Fiber optics depend on the surface reflecting light by total internal reflection. Therefore the properties of the outer surface are crucial, and reflection depends on what your understanding of a "stream" is.
If the water is in direct contact with anything solid (or liquid) (most likely anything but air), it will not work. Total internal reflection depends on the outer material being transparent (for the wavelength considered) with the refractive index being smaller than that for water (1.333).
If your surface is not smooth (having air bubbles or the like), you will most likely get a significant intensity drop of transmitted light. Detection of a broken stream in such cases will depend on the power of your light source, the sensitivity of your detector and the length of the stream.
As long as the surface is smooth, it should work. However, my everyday life experience with water tells me that freestream liquid jets tend to become unstable and separate into drops. I presume there are a lot of publications out there on this phenomenon. This is something that would need further investigation.
Also, a curly surface might cause troubles.

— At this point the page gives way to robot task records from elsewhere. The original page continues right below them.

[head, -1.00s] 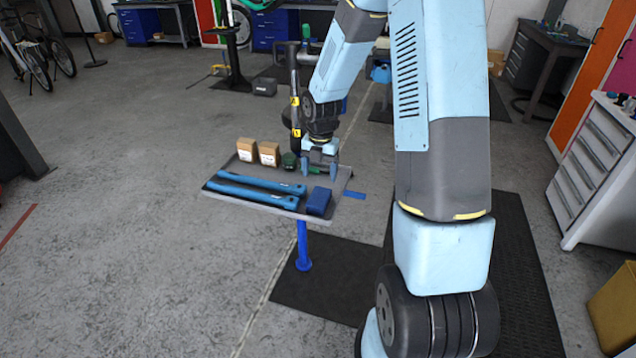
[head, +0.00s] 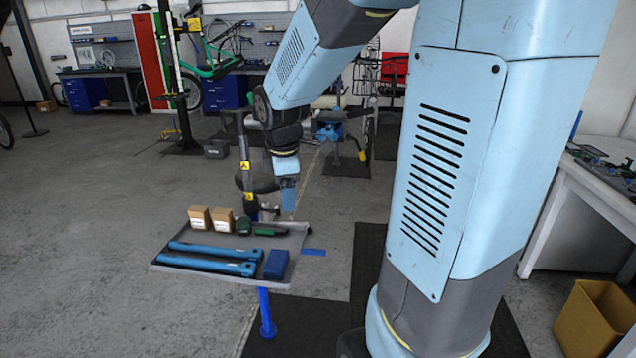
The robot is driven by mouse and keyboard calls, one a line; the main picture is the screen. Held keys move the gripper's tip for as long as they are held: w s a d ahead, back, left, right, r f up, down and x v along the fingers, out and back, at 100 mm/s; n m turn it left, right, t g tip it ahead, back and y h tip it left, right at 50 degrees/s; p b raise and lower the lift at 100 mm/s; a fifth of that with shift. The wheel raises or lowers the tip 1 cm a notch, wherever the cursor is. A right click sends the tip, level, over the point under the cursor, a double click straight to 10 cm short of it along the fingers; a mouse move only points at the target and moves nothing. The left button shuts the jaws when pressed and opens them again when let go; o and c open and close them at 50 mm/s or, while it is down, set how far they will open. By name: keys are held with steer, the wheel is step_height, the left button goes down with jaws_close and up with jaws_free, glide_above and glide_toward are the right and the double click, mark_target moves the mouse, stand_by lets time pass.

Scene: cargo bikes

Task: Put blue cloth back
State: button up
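A dark blue block-shaped item (head: 276,264), possibly the folded blue cloth, lies at the front right corner of the grey tray (head: 215,278) in the head view. I cannot tell its material. My gripper (head: 288,205) is above and behind the tray's back right corner, apart from the blue item. It shows nearly edge-on, so its finger gap is hidden. No cloth is clearly visible in it.
The tray stands on a blue post (head: 265,312). It also carries two blue bars (head: 205,262), two small cardboard boxes (head: 210,219) and a dark green tool (head: 262,229). A yellow-brown bin (head: 594,318) stands at lower right.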

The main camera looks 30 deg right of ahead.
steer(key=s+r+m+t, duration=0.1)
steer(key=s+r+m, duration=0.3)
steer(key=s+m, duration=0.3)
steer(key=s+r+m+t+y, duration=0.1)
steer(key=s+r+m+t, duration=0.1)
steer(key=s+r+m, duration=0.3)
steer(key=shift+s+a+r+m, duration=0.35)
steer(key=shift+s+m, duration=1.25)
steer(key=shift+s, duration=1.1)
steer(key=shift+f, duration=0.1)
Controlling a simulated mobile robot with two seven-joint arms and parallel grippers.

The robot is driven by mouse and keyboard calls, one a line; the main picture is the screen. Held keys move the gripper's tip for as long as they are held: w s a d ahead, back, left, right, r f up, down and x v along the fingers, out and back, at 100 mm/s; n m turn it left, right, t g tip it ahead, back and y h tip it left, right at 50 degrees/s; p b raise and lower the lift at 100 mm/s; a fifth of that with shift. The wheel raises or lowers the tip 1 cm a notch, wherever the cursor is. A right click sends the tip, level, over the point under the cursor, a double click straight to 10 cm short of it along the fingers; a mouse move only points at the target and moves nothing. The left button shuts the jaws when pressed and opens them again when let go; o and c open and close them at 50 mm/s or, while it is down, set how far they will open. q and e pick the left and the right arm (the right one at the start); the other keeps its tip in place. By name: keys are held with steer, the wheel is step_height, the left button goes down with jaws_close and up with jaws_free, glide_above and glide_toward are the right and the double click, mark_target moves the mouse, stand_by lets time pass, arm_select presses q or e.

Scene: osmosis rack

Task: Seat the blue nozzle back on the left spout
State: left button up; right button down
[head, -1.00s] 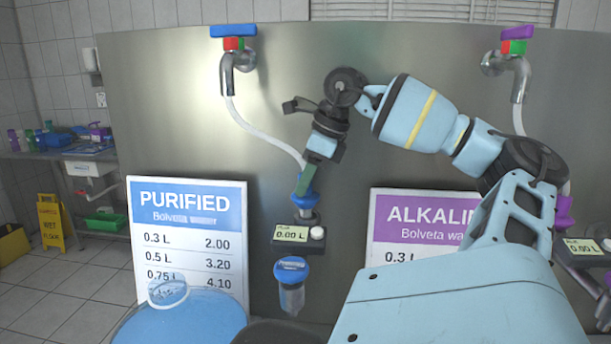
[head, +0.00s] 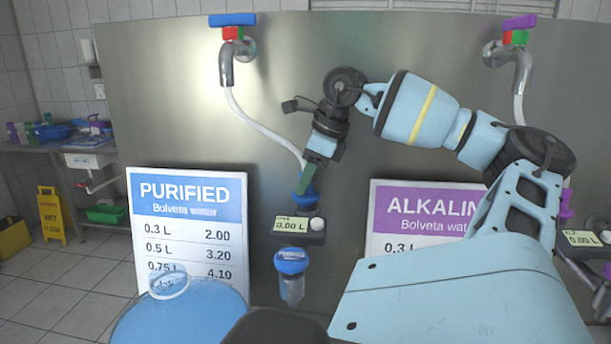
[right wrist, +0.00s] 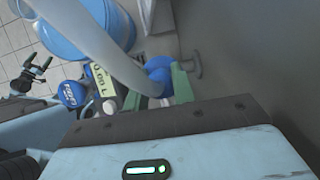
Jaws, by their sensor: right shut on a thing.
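The blue nozzle (head: 305,189) is at the lower end of a pale hose (head: 262,128) that runs down from the left tap (head: 228,68). My right gripper (head: 311,176), with green fingers, is shut on the nozzle. It holds it just above the left display unit (head: 300,229), where a short dark stub (head: 303,209) shows under the nozzle. I cannot tell whether nozzle and stub touch. In the right wrist view the nozzle (right wrist: 159,72) shows between the green fingers, partly behind the hose. A dark part at that view's left edge may be my left gripper.
A blue water jug (head: 185,315) stands at the lower left. The purified price board (head: 187,225) and the alkaline board (head: 425,207) flank the unit. A purple nozzle (head: 566,203) is at the right.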

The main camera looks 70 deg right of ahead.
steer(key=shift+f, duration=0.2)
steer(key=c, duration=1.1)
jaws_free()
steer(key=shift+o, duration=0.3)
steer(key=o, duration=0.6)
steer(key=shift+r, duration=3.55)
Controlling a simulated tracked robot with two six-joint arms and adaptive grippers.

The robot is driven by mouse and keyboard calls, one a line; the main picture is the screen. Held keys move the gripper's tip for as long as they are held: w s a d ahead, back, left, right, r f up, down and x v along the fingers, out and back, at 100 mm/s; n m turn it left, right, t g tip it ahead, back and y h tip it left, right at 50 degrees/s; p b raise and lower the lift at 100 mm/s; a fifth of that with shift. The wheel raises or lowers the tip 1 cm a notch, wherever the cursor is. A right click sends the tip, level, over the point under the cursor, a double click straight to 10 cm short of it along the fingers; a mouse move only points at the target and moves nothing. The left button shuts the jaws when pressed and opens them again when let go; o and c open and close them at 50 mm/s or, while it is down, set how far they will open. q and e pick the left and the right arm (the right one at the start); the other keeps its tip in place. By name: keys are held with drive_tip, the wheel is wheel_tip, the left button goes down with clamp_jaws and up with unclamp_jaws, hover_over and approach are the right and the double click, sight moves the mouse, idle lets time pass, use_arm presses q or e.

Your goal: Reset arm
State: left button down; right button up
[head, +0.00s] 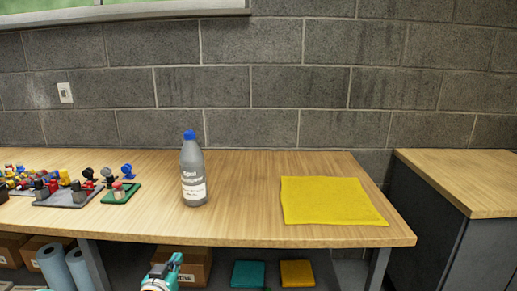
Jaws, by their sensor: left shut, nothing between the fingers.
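My left gripper (166,272) shows at the bottom edge, left of centre, as a small teal and white shape. It is shut and empty, below the table's front edge in the picture and in front of a cardboard box. Most of it and its arm are cut off by the frame. My right gripper is out of view.
On the wooden table (245,222) stand a grey blue-capped bottle (193,172), a flat yellow cloth (330,202) and, at left, several small coloured parts on a grey pad (66,198) and a green pad (112,198). Teal (248,274) and yellow (297,273) pads lie below.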

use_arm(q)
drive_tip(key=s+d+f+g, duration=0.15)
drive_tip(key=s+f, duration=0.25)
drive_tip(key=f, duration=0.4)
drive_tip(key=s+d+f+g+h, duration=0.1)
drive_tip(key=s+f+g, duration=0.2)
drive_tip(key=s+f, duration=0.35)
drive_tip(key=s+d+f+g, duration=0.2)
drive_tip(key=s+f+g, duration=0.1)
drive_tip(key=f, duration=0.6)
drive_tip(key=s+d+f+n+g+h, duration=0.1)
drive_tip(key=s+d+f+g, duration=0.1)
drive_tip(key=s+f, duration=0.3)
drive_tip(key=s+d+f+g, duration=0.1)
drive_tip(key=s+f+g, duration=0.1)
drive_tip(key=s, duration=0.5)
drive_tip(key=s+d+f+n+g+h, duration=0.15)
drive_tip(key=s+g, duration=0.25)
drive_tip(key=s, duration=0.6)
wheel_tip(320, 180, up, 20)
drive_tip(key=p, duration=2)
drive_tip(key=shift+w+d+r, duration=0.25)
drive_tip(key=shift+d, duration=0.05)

I don't know if there are any investigations on this, but you should have a look into this.
Regarding your comment on turbulence: Turbulence alone does not influence transmisison of light in water. However, it influences the outer water surface of a free stream. Nice pictures of this process are here: http://dx.doi.org/10.1016/j.ijmultiphaseflow.2013.11.013 (open access article). They show that turbulent free streams are unstable and disperse into small drops.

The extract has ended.